Who are the promoters of the smart city, and how do they manage to make it a solution to public problems? Scientists and engineers may have their word to say in the process, as science and technology seem at heart of the topic. Indeed, they could provide academic authority and legitimacy to the development of smart cities, most notably through scientific writing, to depersonalize claims and universalize projects that would otherwise be difficult to disseminate (Henry, 2017). It would seem easy to them, for instance, to play on the apparent complexity of sensors or data mining, deliberately or not, to create a hyper-technical and obscure discourse on the topic. That would be a perfect way to raise the entry cost for new comers in the debate, and make sure no strong criticism from non-scientists could develop easily, as show in other cases (Comby, 2015). I could not find any such practices, however, as regard to smart cities, which led me to search for alternative options to study scientific involvement in the field.

Back to the academic literature on controversies, I realized that scientific authority was not even central, most often, in the processes through which scientists get approval or credit from non-scientists.
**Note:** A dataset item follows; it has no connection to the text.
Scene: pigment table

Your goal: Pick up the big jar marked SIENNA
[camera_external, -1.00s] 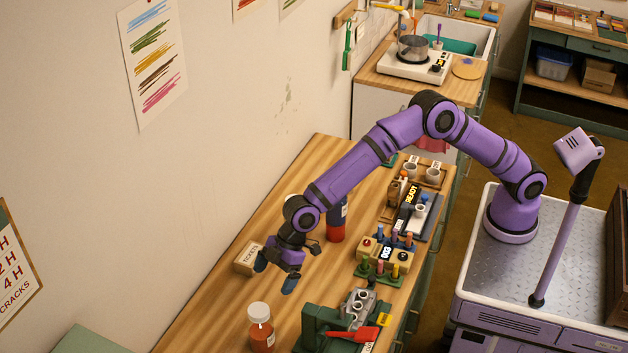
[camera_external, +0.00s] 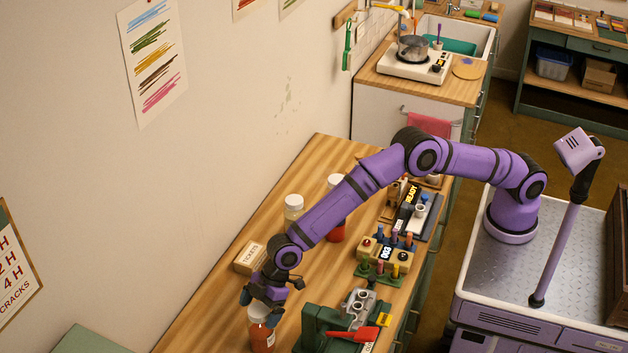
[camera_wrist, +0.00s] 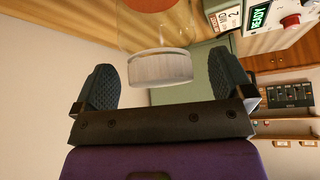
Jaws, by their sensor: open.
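A big jar (camera_external: 263,339) with orange-red contents and a label stands at the near end of the wooden table; its lettering is too small to read. My gripper (camera_external: 263,305) is open right at its top and hides most of its lid. In the wrist view the jar's whitish lid (camera_wrist: 160,68) shows between the spread fingers of my gripper (camera_wrist: 163,85), with clear room on both sides; I cannot tell whether the fingers are level with it.
A green device with a red lever (camera_external: 350,334) stands just right of the near jar. A small TICKETS box (camera_external: 250,256) lies to its upper left. The wall bounds the left.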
Scholars interested in science and technology rather emphasize a need for the engineers, for instance, to translate their claims, to rephrase and to problematize them to make them appealing outside of laboratories and universities. Scientific demonstrations, in that sense, become political, as they develop to convince a public and to attract allies for the scientists (Barry, 1999). Even in the Silicon Valley, where science and technology may seem most legitimate and unquestionable, researchers and engineers engage very frequently into public “demos” of their work and projects, not only to secure funding or get recognition, but also to coordinate and create routines to interact with non-scientists (Rosental, 2002). Scientists do not always encourage these practices. They can even resist them, depending on their academic positions and social trajectories. Most often, however, they end up adapting to the targeted public and modifying some pieces of their initial research project. Such a result is a reminder that, in many cases, scientists and non-scientists have to “co-produce” science and technology to gain technical credibility and social legitimacy (Jasanoff, 2004). 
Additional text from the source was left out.